The Mary Woods No. 2

The photograph of  the paddle-wheel steamboat pictured above was made from the bank of the White River no more than two hundred yards or so from where I was born in Crockett’s Bluff,  Arkansas, a village in the 1930s much smaller and even more “quiet” and “tired” than the Macomb that Harper Lee describes in To Kill a Mockingbird.  

So, when the steam-whistle of the Mary Woods No. 2 was sounded, everyone, particularly children, dropped everything and headed for the bluff banks overlooking the river. 

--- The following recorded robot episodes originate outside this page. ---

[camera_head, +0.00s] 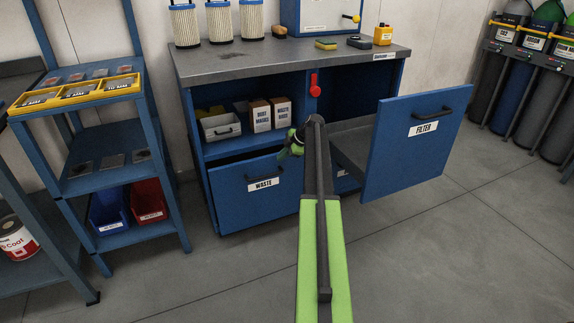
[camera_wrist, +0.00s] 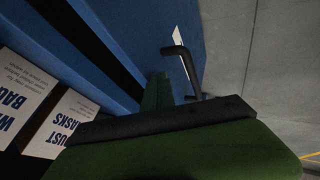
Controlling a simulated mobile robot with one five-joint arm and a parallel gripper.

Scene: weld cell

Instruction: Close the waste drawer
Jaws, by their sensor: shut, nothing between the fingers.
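The blue waste drawer (camera_head: 231,192) is at the lower left of the cabinet, with a white WASTE label and a dark bar handle (camera_head: 264,174). A dark gap runs along its top edge, so its front stands a little out. In the wrist view the drawer front (camera_wrist: 140,28) shows with its handle (camera_wrist: 186,68) beyond the fingers. My gripper (camera_head: 288,151) is shut and empty near the drawer's upper right edge. Its green fingers (camera_wrist: 157,90) point at the blue front; I cannot tell whether they touch it. My arm hides the drawer's right side.
The FILTER drawer (camera_head: 400,158) stands far out to the right of my arm. A red handle (camera_head: 314,86) is on the cabinet above my gripper. Boxes (camera_head: 260,116) and a grey bin (camera_head: 220,127) sit on the shelf above the waste drawer. A blue rack (camera_head: 148,115) stands left.

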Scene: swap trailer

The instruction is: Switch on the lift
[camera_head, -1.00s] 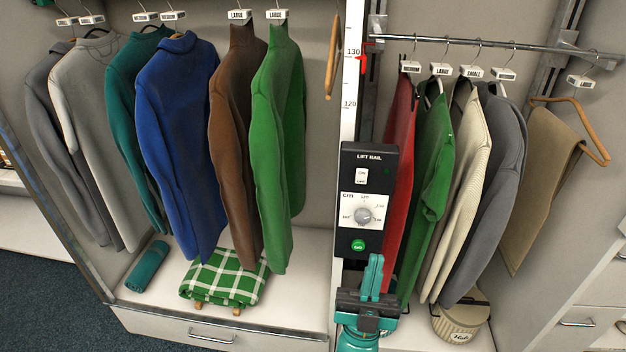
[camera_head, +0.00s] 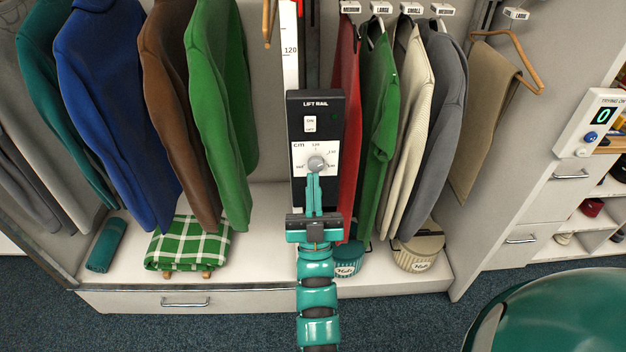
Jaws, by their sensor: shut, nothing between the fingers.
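The black lift control panel (camera_head: 297,103), labelled "LIFT RAIL", stands upright in the middle of the head view. Its white ON/OFF rocker switch (camera_head: 310,124) is near the top; which side is pressed is too small to tell. Below it is a grey dial (camera_head: 317,163) on a white cm scale. My gripper (camera_head: 314,180) is shut and empty, pointing up in front of the panel's lower half. Its fingertips appear just under the dial, below the switch; whether they touch the panel I cannot tell. The green button low on the panel is hidden behind my gripper.
Clothes hang on both sides: a green sweater (camera_head: 222,100) to the left, a red garment (camera_head: 345,120) close on the right. A hat box (camera_head: 418,252) and a folded checked blanket (camera_head: 188,243) rest on the wardrobe floor. A counter box (camera_head: 592,125) is mounted at the right.

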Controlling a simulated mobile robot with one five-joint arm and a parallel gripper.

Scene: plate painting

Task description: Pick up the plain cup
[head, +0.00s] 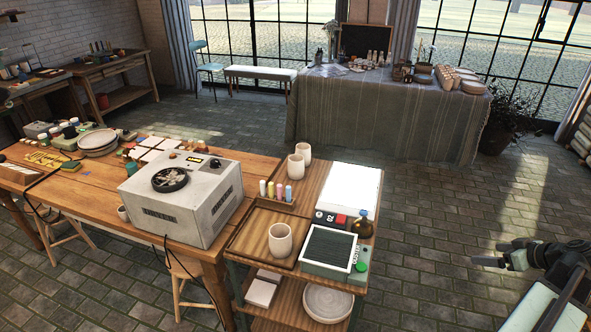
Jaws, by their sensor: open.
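Three pale, undecorated cups show in the head view. One cup (280,240) stands upright in a wooden tray (247,262) at the front of a small wooden cart. Two more, a nearer cup (296,168) and a farther cup (303,152), stand close together at the cart's back left. I cannot tell which of them is the plain cup. My gripper (488,254) is at the right edge, open and empty, over the floor and well to the right of the cart and all the cups.
A grey-white machine (185,195) stands on the wooden table left of the cart. A white panel (350,190), an amber bottle (362,224) and a dark ribbed device (328,248) fill the cart's right side. Small coloured bottles (276,191) stand behind the tray. Brick floor between cart and gripper is clear.

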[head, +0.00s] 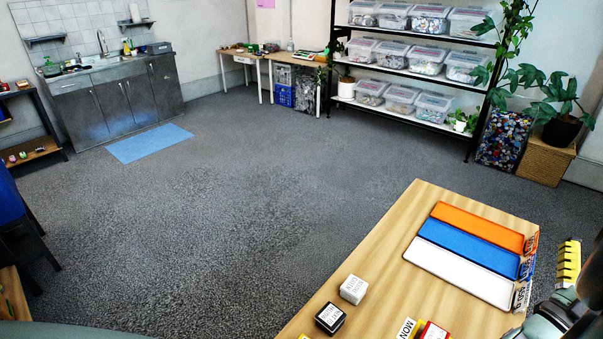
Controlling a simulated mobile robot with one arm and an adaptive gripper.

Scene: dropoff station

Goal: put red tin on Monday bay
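A red tin (434,332) with a white label shows at the bottom edge of the head view, on the wooden table, cut off by the frame. Parts of my arm show in the lower right corner.
Orange (478,228), blue (468,247) and white (458,275) trays lie side by side on the table (395,285). A white block (353,289) and a black block (330,318) sit front left. A yellow ridged piece (568,264) is beyond the right edge.

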 Its sound could be heard long before its barge of logs nosed slowly around the bend beneath the red clay bluffs for which the village was named.  We knew we were in for a treat, something truly awesome to us.  She was majestic: grand and powerful enough to move upstream a barge stacked with logs larger than anyone ever viewed elsewhere.  And she made all the noise necessary to justify her presence, the sound of her engines, the splashing patter of her enormous rear wheel, and the usual additional whistle as a special treat to us from the pilot on the bridge who always returned our waves.

The experience was necessarily brief, since even though she moved slowly when compared with the familiar out-board powered fishing boats, a full view was limited to a panoramic minute or two, so it was necessary to run barefoot down along the bank for the next clear opening with a view.

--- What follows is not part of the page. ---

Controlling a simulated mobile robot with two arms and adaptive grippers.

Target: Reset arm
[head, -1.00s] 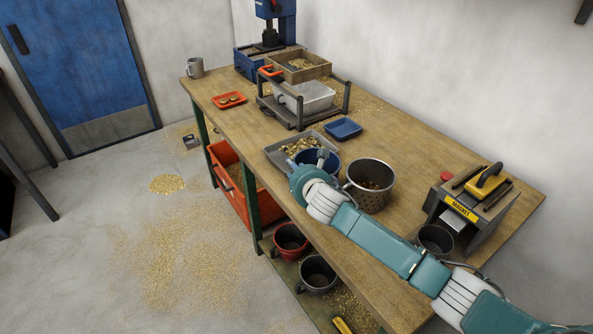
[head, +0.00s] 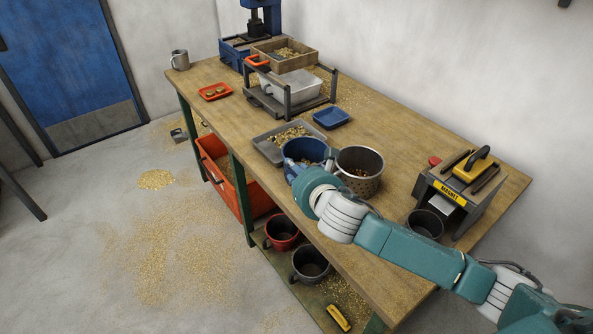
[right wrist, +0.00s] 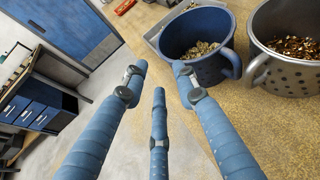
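My left gripper is in neither view.
A perforated metal pot (head: 359,172) stands beside the blue pot. A magnet box (head: 459,194) and dark cup (head: 425,224) are at the bench's right. A chip tray (head: 268,148), blue tray (head: 331,118) and sieve rack (head: 288,95) lie behind. Red crate (head: 240,190) sits below.

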Then, when she was gone from view and rounding the next bend near the familiar sandbar, her super gigantic waves having reached the shore making the house boats bounce like buoys, we were left with the image above, the Mary Woods with the steam from its twin stacks streaming along its back downstream as it forged upriver its massive barge of freshly cut timber.

A scene that is in memory almost as alive now as it was then – a lingering sensual feast in the midst of an otherwise long,  slow and quiet summer day in a “tired” little hamlet at the bend of the White River.

At the viewing site with my sister Maureen Shireman.